Carolina Olmedo Carrasco, studiando il rapporto arte-politica in Cile negli anni che precedono e seguono il colpo di stato militare che sgretolò l’esperimento politico cui aveva messo mano l’azione di Salvador Allende, cerca di mettere in evidenza la funzione che ebbe l’arte nel proporsi come sponda culturale, andando a concepire una prospettiva di progetto in cui il ruolo dell’artista avrebbe dovuto avere un significato di centrale rilievo.
Possiamo chiederci, a posteriori, se questo non abbia, in qualche modo, difficoltato l’opportunità di una concezione rigorosamente astrattiva, lasciando più spazio ad una interpretazione delle ragioni eidetiche del reale fenomenico secondo una cadenza più disponibile a rivelarsi significativamente intrisa di consistenza materica.
Indurrebbe a suggerire con profitto una tale prospettiva, ad esempio, l’opera di Gracia Barrios, straordinaria artista e figura di intellettuale di notevolissimo spessore, in cui l’istanza materica si propone come gradiente interpretativo di una realtà fenomenica cui la artista si indirizza certamente con spirito ‘analitico’ e, comunque, variamente oscillante tra una sensibilità bidimensionale (da ‘Realismo di Denuncia’, per intenderci) ed un addensamento ‘realistico-materico’ di indiscutibile fascino e sensuosità.

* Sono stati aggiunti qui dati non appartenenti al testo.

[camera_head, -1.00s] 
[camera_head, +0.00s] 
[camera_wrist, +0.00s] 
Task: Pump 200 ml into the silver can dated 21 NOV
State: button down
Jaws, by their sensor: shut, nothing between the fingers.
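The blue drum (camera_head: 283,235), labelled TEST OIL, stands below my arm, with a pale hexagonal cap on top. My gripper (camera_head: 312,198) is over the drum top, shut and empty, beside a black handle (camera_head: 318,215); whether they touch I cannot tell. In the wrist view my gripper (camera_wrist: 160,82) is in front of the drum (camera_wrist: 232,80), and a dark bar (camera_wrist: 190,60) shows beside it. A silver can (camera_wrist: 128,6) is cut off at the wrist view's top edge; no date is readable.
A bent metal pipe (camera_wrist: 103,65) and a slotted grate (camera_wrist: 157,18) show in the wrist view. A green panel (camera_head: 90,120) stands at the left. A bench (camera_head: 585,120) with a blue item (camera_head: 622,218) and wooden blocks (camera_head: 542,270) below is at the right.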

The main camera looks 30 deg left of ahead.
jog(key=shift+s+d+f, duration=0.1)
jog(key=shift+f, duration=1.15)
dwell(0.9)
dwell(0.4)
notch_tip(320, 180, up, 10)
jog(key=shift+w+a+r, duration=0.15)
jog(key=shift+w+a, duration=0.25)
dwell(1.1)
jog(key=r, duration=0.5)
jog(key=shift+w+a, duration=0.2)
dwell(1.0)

Ricorderemo l’intensità del rapporto personale della Barrios con José Balmes che è una figura effettivamente centrale nel periodo in cui s’inaugura il secondo cinquantennio del secolo del ‘900 e l’eredità del passato viene consegnata ad una nuova generazione.
Il passato sono, ad esempio, alcuni maestri di notevolissimo valore, come Pablo Burchard, di sottile preziosità postimpressionista, o Camillo Mori, di grande prossimità alla stagione ‘magico-realista’. Indiscutibilmente, questo è il ‘passato’, ed è, esso, un passato di grande spessore dal momento che dal suo seno lascia partorire, importanti iniziative culturali che mettono capo, ad esempio, alla formazione di gruppi che, nella loro stessa definizione nominativa, additano la volontà di dirigere l’azione creativa ad un indirizzo di interpretazione ‘razionale’ ed ‘oggettiva’ della realtà fenomenica.
Diciamo, in particolare, del gruppo ‘Rectangulo’ creato nel 1955 da Ramón Vergara Grez – che fu l’animatore del suo progetto ideale – ed a cui aderirono Matilde Pérez, Elsa Bolívar, James Smith e Gustavo Pobleta. Se potessimo ridurre in una brevissima formula l’intento programmatico di ‘Rectangulo’, potremmo sostenere che esso avanzò un’opzione di carattere ‘planista’, significativamente accompagnata da una robusta coscienza dello spessore cromatico e degli accordi tonali che esso avrebbe richiesto di considerare nodali per lo sviluppo della ricerca.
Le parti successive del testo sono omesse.